Un départ progressif
Cette démission pourrait servir de modèle à Poutine, lit-on dans Helsingin Sanomat :
«Nazarbaïev indique la marche à suivre aux autres leaders indéboulonnables. Il a annoncé sa démission cette semaine, invoquant des raisons de santé. Pour un homme d'Etat de 78 ans, cela ne semble pas incongru. Son départ a toutefois été minutieusement préparé, et Nazarbaïev ne renonce pas du reste à tous ses pouvoirs. Il demeure par exemple au Conseil de sécurité. Sa fille, Dariga Nazarbaïeva, prendra cette semaine la présidence du Sénat. Si le modèle choisi par Nazarbaïev fonctionne, il pourrait être intéressant pour autrui, notamment pour le président russe Vladimir Poutine.»

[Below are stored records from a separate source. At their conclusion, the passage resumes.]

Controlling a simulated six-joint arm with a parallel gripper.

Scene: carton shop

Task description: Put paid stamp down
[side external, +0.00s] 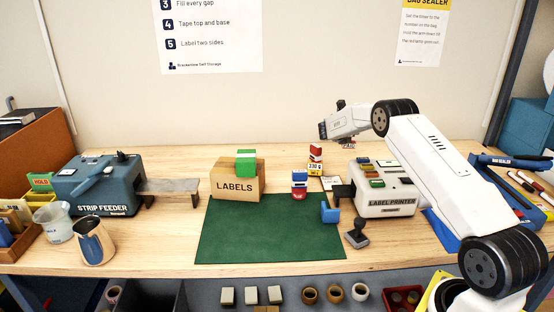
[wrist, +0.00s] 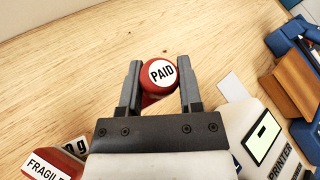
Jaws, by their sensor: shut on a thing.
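The paid stamp (wrist: 160,76) has a red round body and a white label reading PAID. In the wrist view it sits between the two dark fingers of my gripper (wrist: 158,88), which is shut on it. In the side view my gripper (side external: 347,143) is over the back of the wooden table, behind the label printer. Only a small bit of the stamp shows below it there. The wrist view shows bare wood around the stamp; I cannot tell whether it touches the table.
A red FRAGILE piece (wrist: 45,164) lies near my gripper. The label printer (side external: 387,190) stands in front.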

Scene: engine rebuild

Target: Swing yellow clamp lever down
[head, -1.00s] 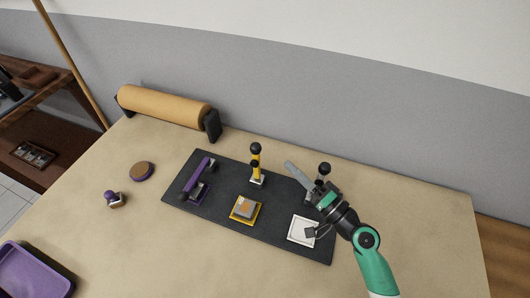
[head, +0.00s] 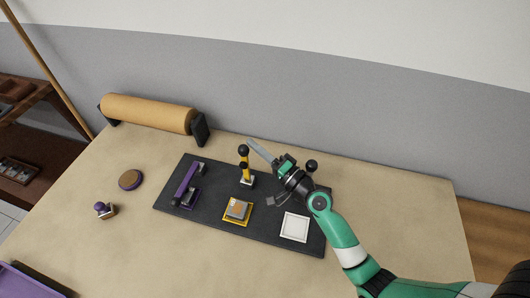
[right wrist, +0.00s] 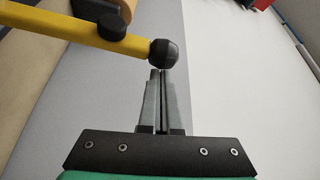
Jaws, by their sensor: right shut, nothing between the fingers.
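The yellow clamp lever (head: 245,164) stands upright on the dark mat, with a black ball knob at its top. It also shows in the right wrist view as a yellow bar (right wrist: 62,25) with a black knob (right wrist: 164,53) at its end. My right gripper (head: 250,143) is shut and empty, its fingertips close beside the lever's upper part. In the right wrist view the fingertips (right wrist: 160,72) lie just at the knob; I cannot tell whether they touch it. Below the lever sits a yellow-framed pad with a grey and orange block (head: 238,209). My left gripper is not in view.
The dark mat (head: 216,229) also carries a purple lever clamp (head: 187,180), a white square plate (head: 295,227) and another black-knobbed post (head: 311,165). A tan paper roll (head: 150,113), a round brown disc (head: 131,179), a purple-knobbed stamp (head: 105,209) and a purple tray (head: 25,283) stand left.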

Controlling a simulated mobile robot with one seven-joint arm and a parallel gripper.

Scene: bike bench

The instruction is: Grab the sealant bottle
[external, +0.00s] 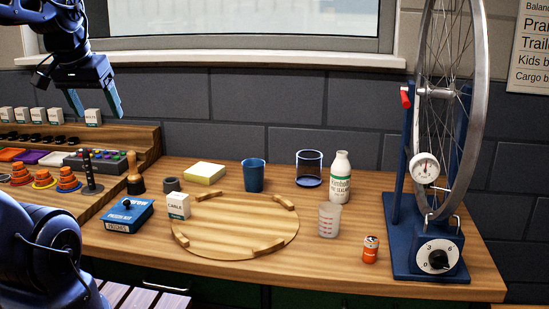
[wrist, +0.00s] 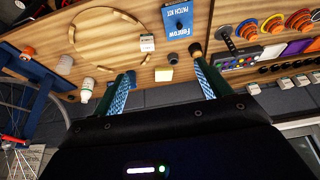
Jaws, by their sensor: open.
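The sealant bottle (external: 340,178) is white with a green label band and stands upright on the bench, right of the middle. It also shows in the wrist view (wrist: 87,90), left of my fingers. My gripper (external: 95,103) is high at the upper left, above the parts rack, far from the bottle. Its two blue fingers also show in the wrist view (wrist: 163,92), spread apart with nothing between them.
A glass jar (external: 309,169) and a measuring cup (external: 329,219) stand close to the bottle. A blue cup (external: 253,175), a round wooden tray (external: 235,228) and an orange can (external: 370,249) are nearby. The wheel stand (external: 427,210) rises at the right.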

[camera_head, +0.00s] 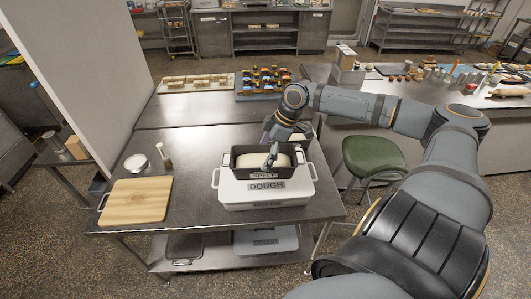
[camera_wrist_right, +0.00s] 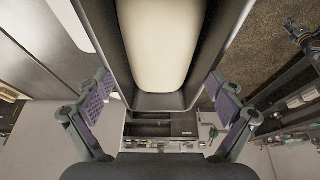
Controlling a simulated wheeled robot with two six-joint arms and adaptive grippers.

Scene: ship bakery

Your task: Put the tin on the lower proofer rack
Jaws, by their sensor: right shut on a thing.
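The tin (camera_head: 240,157) is a dark loaf tin with pale dough (camera_head: 283,158) inside, at the middle of the head view. It is over the lid of a white box (camera_head: 267,187) labelled DOUGH; I cannot tell whether it touches the lid. My right gripper (camera_head: 270,161) reaches down onto the tin from behind and is shut on it. In the right wrist view the tin (camera_wrist_right: 160,103) lies between the purple-padded fingers, with the dough upright in the picture. My left gripper is not in view. I cannot tell which rack is the proofer.
A cutting board (camera_head: 137,200), a white bowl (camera_head: 136,162) and a shaker (camera_head: 164,155) are left on the steel table (camera_head: 195,205). A green stool (camera_head: 374,157) stands right. Trays of baked goods are behind.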

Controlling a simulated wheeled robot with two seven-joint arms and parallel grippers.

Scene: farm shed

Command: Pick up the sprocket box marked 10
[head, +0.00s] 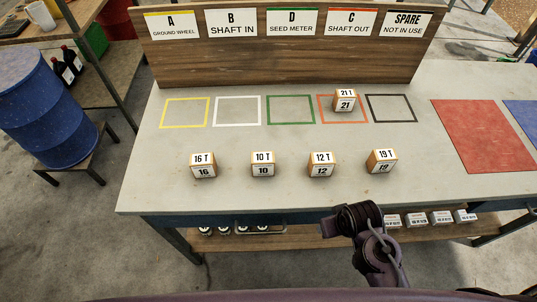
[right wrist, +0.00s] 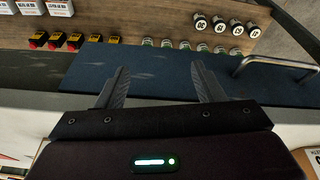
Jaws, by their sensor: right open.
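The sprocket box marked 10 (head: 263,165), a small orange-brown box with white "10 T" and "10" labels, sits upright on the grey table top (head: 230,196), second from left in the front row. My right arm comes up at the table's front edge, right of and nearer than that box. My right gripper (right wrist: 160,84) is open and empty in the right wrist view, its two fingers apart before a blue panel. It is apart from box 10, which I cannot make out in that view. My left gripper is not in view.
Box 16 (head: 203,166) stands left of box 10; box 12 (head: 320,165) and box 19 (head: 382,162) stand right. Box 21 (head: 345,101) sits in the orange outline under sign C. The other outlines are empty. A lower shelf (head: 300,238) holds small items.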

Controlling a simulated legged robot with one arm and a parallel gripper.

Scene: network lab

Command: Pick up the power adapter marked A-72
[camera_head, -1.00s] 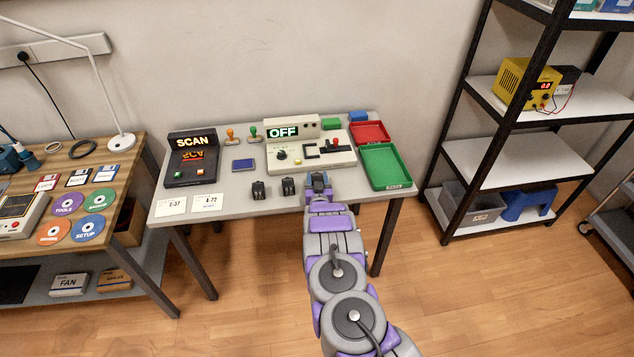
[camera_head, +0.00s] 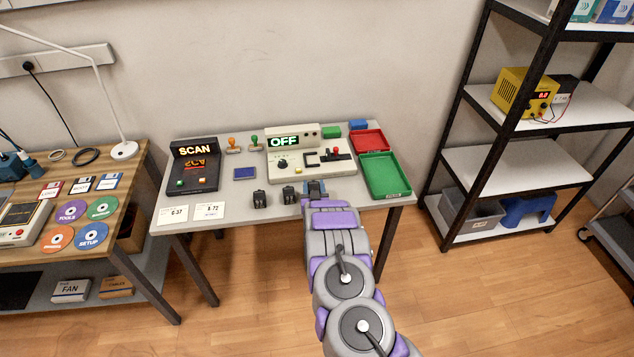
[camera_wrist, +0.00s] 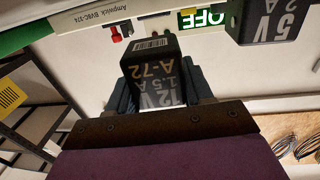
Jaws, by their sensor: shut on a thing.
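The power adapter marked A-72 (camera_wrist: 152,72) is a black block with a barcode label and "12V 1.5A" print in the wrist view. My gripper (camera_wrist: 160,98) is shut on it, with a dark finger on each side. I cannot tell whether the held adapter is clear of the tabletop. One neighbouring adapter (camera_head: 289,194) stands close by; an adapter marked 5V 2A (camera_wrist: 268,20) shows in the wrist view. The other adapter (camera_head: 260,199) is further left.
The table (camera_head: 235,207) holds a SCAN station (camera_head: 195,166), a console reading OFF (camera_head: 312,170), a green tray (camera_head: 385,174), a red tray (camera_head: 368,141) and two stamps. Two label cards (camera_head: 208,211) lie at the front left. A shelf rack (camera_head: 450,150) stands right.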

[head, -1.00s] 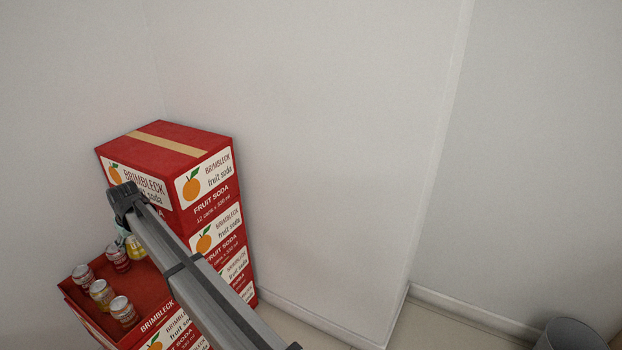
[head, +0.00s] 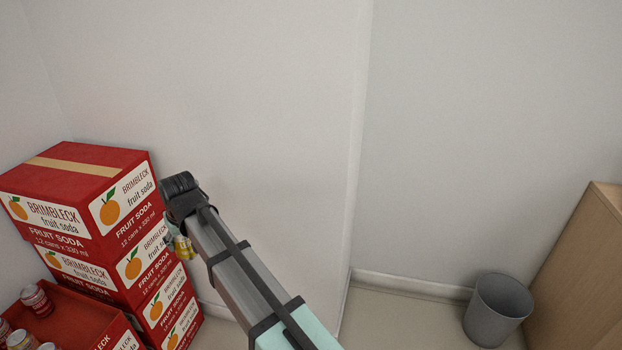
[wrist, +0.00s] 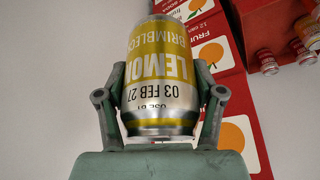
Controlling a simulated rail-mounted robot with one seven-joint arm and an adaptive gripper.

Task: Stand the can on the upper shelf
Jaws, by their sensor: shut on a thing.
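A yellow and silver lemon can (wrist: 160,75) is held between the two fingers of my gripper (wrist: 160,100) in the wrist view. Its print appears upside down there. In the head view the can (head: 183,247) shows only in part below the end of my arm, and my gripper (head: 172,238) is mostly hidden by the arm. The can is in the air, apart from the stacked red boxes to its left. No shelf shows in these frames.
Red fruit soda boxes (head: 85,205) are stacked at the left, beside an open red crate (head: 80,318) with several cans. A grey bin (head: 497,310) stands on the floor near a wooden cabinet (head: 585,275) at the right. White wall fills the middle.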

Les coteries corrompues ont la peau dure
Neue Zürcher Zeitung doute que le départ de Nazarbaïev ne change grand-chose :
«La cession du poste de président à un chef d'Etat expérimenté, l'ex-Premier ministre, ministre des Affaires étrangères et président du Parlement Kassym-Jomart Tokaïev (65 ans), est une garantie de continuité. Nazarbaïev restera par ailleurs au Conseil de sécurité et de par son statut officiel et garanti à vie de 'père de la nation', il préservera un droit de veto sur toutes les questions importantes. Il est difficile de dire si ce schéma peut constituer une issue viable au dilemme à la tête du pouvoir kazakh. Le péril d'un enkystement du régime et d'une perpétuation des coteries corrompues reste entier.»
Un changement purement décoratif
Polityka ne fait pas non plus grand cas de la démission de Nazarbaïev :
«Nazarbaïev a désigné Kassym-Jomart Tokaïev, son collaborateur et fidèle de longue date, comme son successeur. ... Le président sortant a déclaré qu'il était le mieux placé pour diriger le pays. Il n'a du reste pas oublié de préciser qu'il resterait 'à proximité' : membre du Conseil de sécurité et toujours chef de file du parti. De l'avis des experts, pas grand-chose ne changera au Kazakhstan. La nomination de Tokaïev au poste de président n'est qu'une façade. Par ailleurs, Nazarbaïev a récemment délégué certaines compétences du président au Parlement. D'où l'hypothèse émise actuellement, à savoir qu'il entend continuer à régner, sur le modèle de Deng Xiaoping, l'ex-leader de la République populaire de Chine, qui tirait les ficelles en coulisses alors qu'officiellement, il n'était que président de la fédération nationale des sports.»
Une conduite irréprochable envers les Russes
Radio Kommersant FM salue l'action de Nazarbaïev, notamment vis-à-vis de la minorité russe du pays :
«Nazarbaïev a toujours reçu le 'soutien' de jeunes patriotes nationalistes aux idées parfois saugrenues. Des revendications tout à fait irresponsables étaient faites, comme le rejet de la langue russe et la lutte contre l'influence jugée trop importante de la Russie. Il faut reconnaître à Nazarbaïev le mérite d'avoir toujours su s'opposer à ces lubies. En matière de relations interethniques, le Kazakhstan fait figure de modèle au sein de l'espace postsoviétique. ... Mais le temps ne joue pas en notre faveur sur ce point, car Astana tisse des liens de plus en plus étroits avec l'Occident et ne cesse de se rapprocher de la Chine. ... Et pourtant, d'un point de vue géopolitique, Astana n'a pas d'autre choix que d'entretenir des relations acceptables avec Moscou.»